┌──

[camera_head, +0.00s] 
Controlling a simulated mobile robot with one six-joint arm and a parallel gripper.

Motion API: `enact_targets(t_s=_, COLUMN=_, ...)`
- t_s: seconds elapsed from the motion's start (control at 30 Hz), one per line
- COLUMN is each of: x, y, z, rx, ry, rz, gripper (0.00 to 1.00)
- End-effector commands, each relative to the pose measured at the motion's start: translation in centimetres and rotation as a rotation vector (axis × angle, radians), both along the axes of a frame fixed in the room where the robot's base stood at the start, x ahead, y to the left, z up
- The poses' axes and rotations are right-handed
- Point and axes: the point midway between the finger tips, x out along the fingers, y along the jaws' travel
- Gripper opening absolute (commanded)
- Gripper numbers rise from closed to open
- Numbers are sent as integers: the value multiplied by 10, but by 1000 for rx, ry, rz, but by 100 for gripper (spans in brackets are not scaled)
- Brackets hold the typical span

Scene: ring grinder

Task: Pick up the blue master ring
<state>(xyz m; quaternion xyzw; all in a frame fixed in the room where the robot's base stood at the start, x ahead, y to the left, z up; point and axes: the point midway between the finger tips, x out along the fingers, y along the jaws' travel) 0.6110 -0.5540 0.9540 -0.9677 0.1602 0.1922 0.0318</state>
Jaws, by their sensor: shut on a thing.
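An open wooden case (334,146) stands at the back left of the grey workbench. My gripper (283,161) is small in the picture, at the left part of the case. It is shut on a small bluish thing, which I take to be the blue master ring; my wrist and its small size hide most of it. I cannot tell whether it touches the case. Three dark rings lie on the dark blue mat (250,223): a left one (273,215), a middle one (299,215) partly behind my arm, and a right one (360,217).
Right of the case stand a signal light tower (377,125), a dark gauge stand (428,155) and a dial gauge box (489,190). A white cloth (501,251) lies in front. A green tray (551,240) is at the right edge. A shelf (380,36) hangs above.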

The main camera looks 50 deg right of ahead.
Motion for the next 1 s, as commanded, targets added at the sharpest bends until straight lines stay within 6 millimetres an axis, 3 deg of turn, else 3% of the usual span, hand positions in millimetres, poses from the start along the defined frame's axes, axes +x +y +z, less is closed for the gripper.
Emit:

└──

Stated problem:
Retype the data in full and match it exactly.

Output of the task:
[camera_head, +0.00s] 
Controlling a simulated mobile robot with one six-joint arm and a parallel gripper.

Motion API: `enact_targets(t_s=_, COLUMN=_, ...)`
- t_s: seconds elapsed from the motion's start (control at 30 Hz), one per line
- COLUMN is each of: x, y, z, rx, ry, rz, gripper (0.00 to 1.00)
- End-effector commands, each relative to the pose measured at the motion's start: translation in centimetres and rotation as a rotation vector (axis × angle, radians), both along the axes of a frame fixed in the room where the robot's base stood at the start, x ahead, y to the left, z up
- The poses' axes and rotations are right-handed
- Point and axes: the point midway between the finger tips, x out along the fingers, y along the jaws' travel
- Gripper opening absolute (commanded)
- Gripper numbers rise from closed to open
- Numbers are sent as integers: the value multiplied by 10, but by 1000 for rx, ry, rz, but by 100 for gripper (spans in brackets are not scaled)
- Brackets hold the typical span

Scene: ring grinder

Task: Pick up the blue master ring
<state>(xyz m; quaternion xyzw; all in a frame fixed in the room where the robot's base stood at the start, x ahead, y to the left, z up; point and axes: the point midway between the finger tips, x out along the fingers, y along the jaws' travel) 0.6110 -0.5540 0.9540 -0.9677 0.1602 0.1922 0.0318</state>
Jaws, by their sensor: shut on a thing.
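An open wooden case (334,146) stands at the back left of the grey workbench. My gripper (283,161) is small in the picture, at the left part of the case. It is shut on a small bluish thing, which I take to be the blue master ring; my wrist and its small size hide most of it. I cannot tell whether it touches the case. Three dark rings lie on the dark blue mat (250,223): a left one (273,215), a middle one (299,215) partly behind my arm, and a right one (360,217).
Right of the case stand a signal light tower (377,125), a dark gauge stand (428,155) and a dial gauge box (489,190). A white cloth (501,251) lies in front. A green tray (551,240) is at the right edge. A shelf (380,36) hangs above.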

The main camera looks 50 deg right of ahead.
Motion for the next 1 s, as commanded, targets added at the sharpest bends until straight lines stay within 6 millimetres an axis, 3 deg of turn, else 3% of the usual span, hand positions in millimetres, poses from the start along the defined frame's axes, axes +x +y +z, less is closed for the gripper.
Emit:

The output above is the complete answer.